Mystery Writers Wreak Literary Mayhem in Cape Fear

When film crews come to the region, they're often looking for backdrops that could be anywhere. When authors, on the other hand, make it to the Cape Fear Coast, the setting is often as much a part of the story as the plot. With the Cape Fear Crime Fest the last weekend in October, WHQR's Megan Williams goes in search of Wilmington's seedy fictional underbelly...By Megan V. Williams

http://stream.publicbroadcasting.net/production/mp3/national/local-national-486567.mp3

Mystery Writers Wreak Literary Mayhem in Cape Fear

Wilmington, NC, October 19, 2005 – On the dark and stormy pages of recent Wilmington mysteries, dead bodies have shown up on roadsides, in the teahouse at the arboretum... Almost anywhere, local author Wanda Canada says, a writer can think of to lay them down.

Wanda Canada: "You could hide a body, you could hide a million bodies in New Hanover County."

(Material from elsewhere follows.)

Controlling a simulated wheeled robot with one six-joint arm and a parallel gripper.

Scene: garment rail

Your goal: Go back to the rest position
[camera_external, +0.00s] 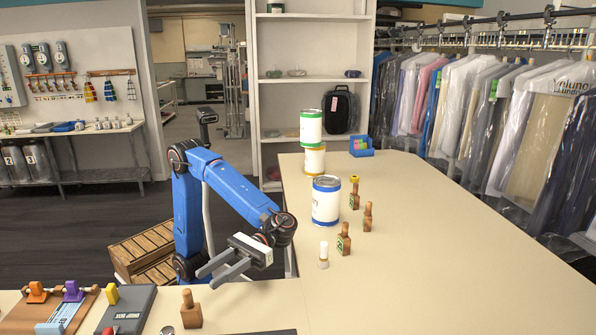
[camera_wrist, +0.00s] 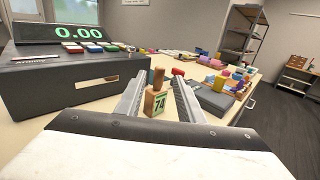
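My gripper (camera_external: 207,277) is above the near edge of the counter in the external view, its two fingers pointing left and spread apart. The arm is bent over, with the gripper low. In the wrist view my gripper (camera_wrist: 160,82) shows a clear gap between its fingers and holds nothing. A wooden stamp (camera_wrist: 155,106) marked 74 stands upright beyond that gap, apart from the fingers. A wooden stamp (camera_external: 191,312) also stands on the near counter in the external view, just left of and below the gripper; it looks like the same one.
Several cans, including a blue-rimmed can (camera_external: 326,203), and wooden stamps stand on the long counter (camera_external: 440,262); its right part is clear. A white-topped stamp (camera_external: 323,258) is nearest. A black register (camera_wrist: 62,85) stands left in the wrist view. Bagged garments (camera_external: 540,125) hang right.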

And she's tucked away more than a few in the course of her mystery series, using real locales to do it... New Hanover county librarian Dorothy Hodder stands in an empty lot, looking toward a well-maintained gray house on the edge of the Cape Fear River. Behind her, trucks rumble across the Cape Fear Memorial Bridge.

Dorothy Hodder: "I'm just sure this is the house that Wanda Canada describes in the climax of her first novel, "Island Murders." There's just all kinds of mayhem and hostage situations and fires and perils going on in that scene, and I never read it without picturing this house and I'd love to go in that house, I don't even know who owns it."

Canada hears this sort of thing a lot. Living where her characters murder, and are murdered, means trying to fend off those who see real issues, and people, in her fictional mayhem.

Canada: "And, you know, I try not to use real characters, I use a composite of people I've known forever, but they still think they know the situation and know the people. It keeps people's interest. But when they say, 'how do you get away with that?' you think, 'Oh Lordy, one of these days I'm going to get sued because they think they know who it is.'"

Historical novelist Dewey Lambdin doesn't fear lawsuits. But messing around with the past in a city as enamored of its history as Wilmington, does have it's own perils. Lambdin's new book, "What Lies Buried" is the first in what he hopes will be a series of mysteries set in pre-revolutionary Wilmington. And though real historical events loom up throughout the book, Lambdin says, sometimes the details need to be fudged.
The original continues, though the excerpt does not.